Divagações: Coup de chance

Eu realmente achei que, beirando os 90 anos e após ser duramente “cancelado”, Woody Allen realmente não faria mais filmes. Mas suponho que ...

Coup de chance
Eu realmente achei que, beirando os 90 anos e após ser duramente “cancelado”, Woody Allen realmente não faria mais filmes. Mas suponho que ele simplesmente não consegue parar. E aqui estamos.

Coup de chance se passa em Paris (majoritariamente), mas traz o mesmo espírito nova-iorquino já conhecido do cineasta. A “tradução” funciona bem, com gente rica sendo fútil, mesquinha e desprezível em qualquer lugar do mundo. Além disso, o ar cosmopolita de ambos os locais realmente permite certa intercambialidade (ainda mais se você, como eu, não é nem de Nova York e nem de Paris).

De qualquer forma, a trama envolve um casal onde cada um encara o mundo de uma forma bem diferente do outro. Jean (Melvil Poupaud) não acredita em sorte, tendo construído tudo ao seu redor cuidadosamente, da carreira ao casamento. Fanny (Lou de Laâge), por sua vez, praticamente navega pela vida, o que trouxe altos e baixos ao longo do percurso e a levou diretamente para os braços de Jean.

Essas duas perspectivas são testadas com a chegada de Alain (Niels Schneider), um escritor sonhador que era apaixonado por Fanny nos tempos de escola e que resolve testar sua sorte quando a encontra na rua, totalmente por acaso (de acordo com ele, pelo menos). Aos poucos, os dois se aproximam romanticamente, mas a infidelidade tem consequências inesperadas – e, de alguma forma, a mãe de Fanny (Valérie Lemercier) se envolve na confusão.

Com isso, Coup de chance mistura decisões morais questionáveis (e, também, muito humanas) com um infeliz encontro de personalidades. Juntando isso ao fato de que dinheiro não é um problema para essas pessoas e que nada parece ter consequências muito graves justamente por conta disso, temos seres humanos desinibidos de amarras.

Dito isso, ainda que a história me agrade, o ritmo da narrativa causou certo estranhamento, com o foco mudando inesperadamente entre os personagens – Fanny é a clara protagonista até certo ponto, mas perde motivação e se torna mais uma em um mar de coadjuvantes. Também senti falta de um desenvolvimento maior para Jean, embora haja algo de interessante em sua metamorfose de homem de negócios competente para vilão desenfreado.

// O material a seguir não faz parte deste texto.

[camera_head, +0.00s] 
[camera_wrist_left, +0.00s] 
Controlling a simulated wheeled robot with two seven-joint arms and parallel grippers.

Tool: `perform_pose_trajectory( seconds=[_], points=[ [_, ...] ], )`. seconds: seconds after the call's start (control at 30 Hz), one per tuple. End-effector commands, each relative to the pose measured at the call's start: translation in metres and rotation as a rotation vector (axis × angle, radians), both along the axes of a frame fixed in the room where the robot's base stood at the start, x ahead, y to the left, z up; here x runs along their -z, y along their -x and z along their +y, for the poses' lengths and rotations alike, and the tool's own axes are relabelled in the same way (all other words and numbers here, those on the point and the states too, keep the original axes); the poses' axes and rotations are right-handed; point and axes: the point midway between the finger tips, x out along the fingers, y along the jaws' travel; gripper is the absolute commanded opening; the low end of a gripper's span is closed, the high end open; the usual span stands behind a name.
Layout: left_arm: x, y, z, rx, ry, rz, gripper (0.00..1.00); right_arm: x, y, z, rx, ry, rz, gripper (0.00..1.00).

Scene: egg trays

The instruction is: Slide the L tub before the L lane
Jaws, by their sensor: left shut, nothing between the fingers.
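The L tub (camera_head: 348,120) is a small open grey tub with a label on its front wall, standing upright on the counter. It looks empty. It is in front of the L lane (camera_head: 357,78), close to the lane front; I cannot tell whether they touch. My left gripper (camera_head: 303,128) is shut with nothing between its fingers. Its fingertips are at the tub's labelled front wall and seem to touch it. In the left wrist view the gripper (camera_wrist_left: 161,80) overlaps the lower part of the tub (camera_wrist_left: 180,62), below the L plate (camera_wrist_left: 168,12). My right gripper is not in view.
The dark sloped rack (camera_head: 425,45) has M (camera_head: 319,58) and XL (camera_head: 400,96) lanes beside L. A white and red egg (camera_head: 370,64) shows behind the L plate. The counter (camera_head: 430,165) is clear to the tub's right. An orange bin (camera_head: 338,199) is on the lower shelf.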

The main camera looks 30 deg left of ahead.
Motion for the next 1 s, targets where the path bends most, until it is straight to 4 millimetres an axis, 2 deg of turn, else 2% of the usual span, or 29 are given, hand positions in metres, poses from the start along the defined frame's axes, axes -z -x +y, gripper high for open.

De qualquer modo, os atores conseguem segurar as inconsistências e Coup de chance parece funcionar justamente por não se levar a sério demais. Considerando que se trata de uma espécie de conto sobre a sorte, a produção também explora o azar e consegue lidar bem com esse balanço, mostrando as consequências do inesperado.

Ou seja, este é um típico filme de Woody Allen, que conseguiria uma recepção bem melhor em outros tempos, ainda que nada de alcance estratosférico. Inclusive, é difícil resistir à tentação de dizer que, aqui, o cineasta também é um homem testando a própria sorte. Ao apelar para um cenário europeu, ele encontra uma abertura maior para contar as histórias de sempre e repetir seus temas – com a vantagem de contar com o charme de Paris e da própria língua francesa. Mas seus fantasmas ainda o perseguem e é difícil se desvencilhar completamente.